Broken radio-collar of Sariska tiger replaced
July 1, 2009
New Delhi (PTI): The broken radio-collar of a tiger in Sariska has been successfully replaced with a hi-tech and light-weight gadget by a team of experts from the Wildlife Institute of India and Rajasthan forest officials.
“We executed the operation of replacing the collar successfully on Monday. Though it was raining heavily we managed to locate the wild cat after five days of intense search,” K Shankar, a WII scientist, who was the part of the team, told PTI.
The animal was tranquilized and a new radio-collar put around its neck.
Mr. Shankar said the gadget would help in keeping track of the movement of the striped animal in the Rajasthan forest, the two tigress already being radio-collared.
“This time we have used the radio-collar having in-built antenna unlike the earlier one which had external antenna and vulnerable to damages,” Mr. Shankar added.
The collars weighing around a kg was given free of cost by Canada-based firm Lotek after its previous gadget failed to function.

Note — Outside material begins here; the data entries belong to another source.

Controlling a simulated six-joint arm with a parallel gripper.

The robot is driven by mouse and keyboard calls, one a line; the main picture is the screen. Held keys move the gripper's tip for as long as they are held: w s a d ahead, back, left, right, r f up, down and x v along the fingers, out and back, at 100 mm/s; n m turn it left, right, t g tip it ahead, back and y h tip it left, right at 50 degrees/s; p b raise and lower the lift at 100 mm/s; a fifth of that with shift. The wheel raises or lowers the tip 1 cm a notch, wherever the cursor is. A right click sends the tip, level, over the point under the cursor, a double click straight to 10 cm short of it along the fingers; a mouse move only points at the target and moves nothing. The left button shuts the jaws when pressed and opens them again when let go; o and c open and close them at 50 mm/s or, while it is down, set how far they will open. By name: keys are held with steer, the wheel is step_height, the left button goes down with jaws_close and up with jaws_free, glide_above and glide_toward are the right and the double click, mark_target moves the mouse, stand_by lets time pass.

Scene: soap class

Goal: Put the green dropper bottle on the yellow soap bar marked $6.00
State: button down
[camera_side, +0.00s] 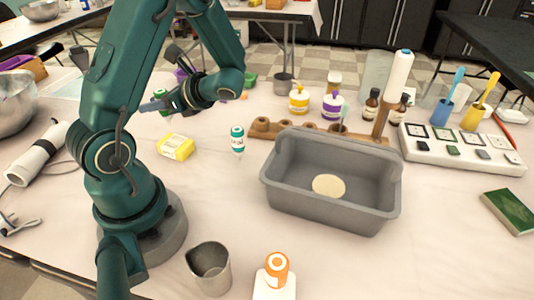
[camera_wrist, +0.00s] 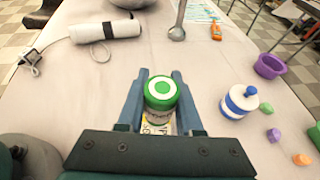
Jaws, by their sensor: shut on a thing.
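The green dropper bottle has a green cap with a white ring (camera_wrist: 161,89) and sits between my fingers in the wrist view. My gripper (camera_wrist: 160,78) is shut on it. In the side view my gripper (camera_side: 162,103) holds the bottle (camera_side: 164,95) up in the air, partly hidden by the wrist. The yellow soap bar (camera_side: 175,147) with a white label lies on the table, lower in the side picture and apart from the bottle. A yellow and white patch (camera_wrist: 158,125) shows below the bottle in the wrist view. The price is too small to read.
A white bottle with a teal cap (camera_side: 237,141) stands right of the soap. A grey tub (camera_side: 280,190) is further right. A white bottle with blue bands (camera_wrist: 239,101) and a purple bowl (camera_wrist: 270,66) lie right in the wrist view. A white hand tool (camera_side: 38,153) lies left.

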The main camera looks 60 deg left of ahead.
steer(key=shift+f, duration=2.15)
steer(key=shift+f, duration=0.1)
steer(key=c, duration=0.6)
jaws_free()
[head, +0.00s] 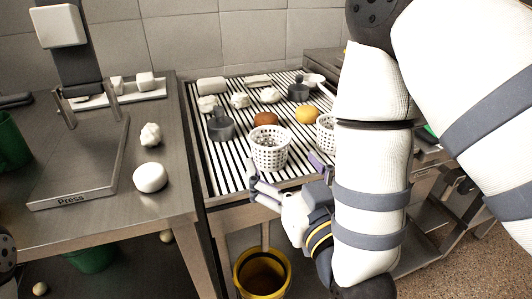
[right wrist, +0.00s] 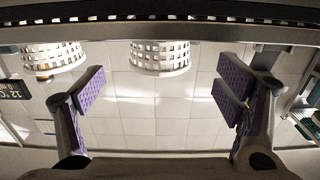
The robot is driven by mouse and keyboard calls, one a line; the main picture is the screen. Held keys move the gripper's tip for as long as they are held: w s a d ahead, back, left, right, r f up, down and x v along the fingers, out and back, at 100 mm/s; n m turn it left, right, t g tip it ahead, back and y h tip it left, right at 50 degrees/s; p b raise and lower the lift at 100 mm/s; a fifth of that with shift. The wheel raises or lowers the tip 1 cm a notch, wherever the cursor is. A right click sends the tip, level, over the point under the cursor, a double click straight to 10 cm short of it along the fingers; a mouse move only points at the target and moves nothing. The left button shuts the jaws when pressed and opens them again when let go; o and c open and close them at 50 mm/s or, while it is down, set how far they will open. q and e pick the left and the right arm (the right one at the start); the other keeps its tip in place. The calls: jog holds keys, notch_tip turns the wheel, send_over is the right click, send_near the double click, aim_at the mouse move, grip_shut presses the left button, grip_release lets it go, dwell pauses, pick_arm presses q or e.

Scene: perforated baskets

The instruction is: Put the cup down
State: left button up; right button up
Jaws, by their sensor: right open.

“As per norms, the weight of the collar is much less than 5 per cent of the body weight of the animal which is usually around 150 kgs.”
Mr. Shankar said collars were an important part of the animal recovery species plan as it would keep a track on the movement of the royal predators – two female and a male big cat and ward off the poachers.
The wild cats were shifted phase-wise since July last year from Ranthambore tiger reserves in the Northen state. Two more tigers are planned to be relocated to Sariska reserve before 2010.
The scientist explained that the collar contains transmitters that send out information in short pulses, which is picked up by a satellite, which in turn transmits the data to dedicated centres, in this case Argos centres for processing.
Relocating predators to a new habitat — a first of its kind experiment — is aimed at reviving the tiger population at Sariska which had lost all its big cats to poaching by 2004.
Taking cue from Sariska, Madhya Pradesh Government too recently translocated two tigress in Panna reserve where no big cat is left.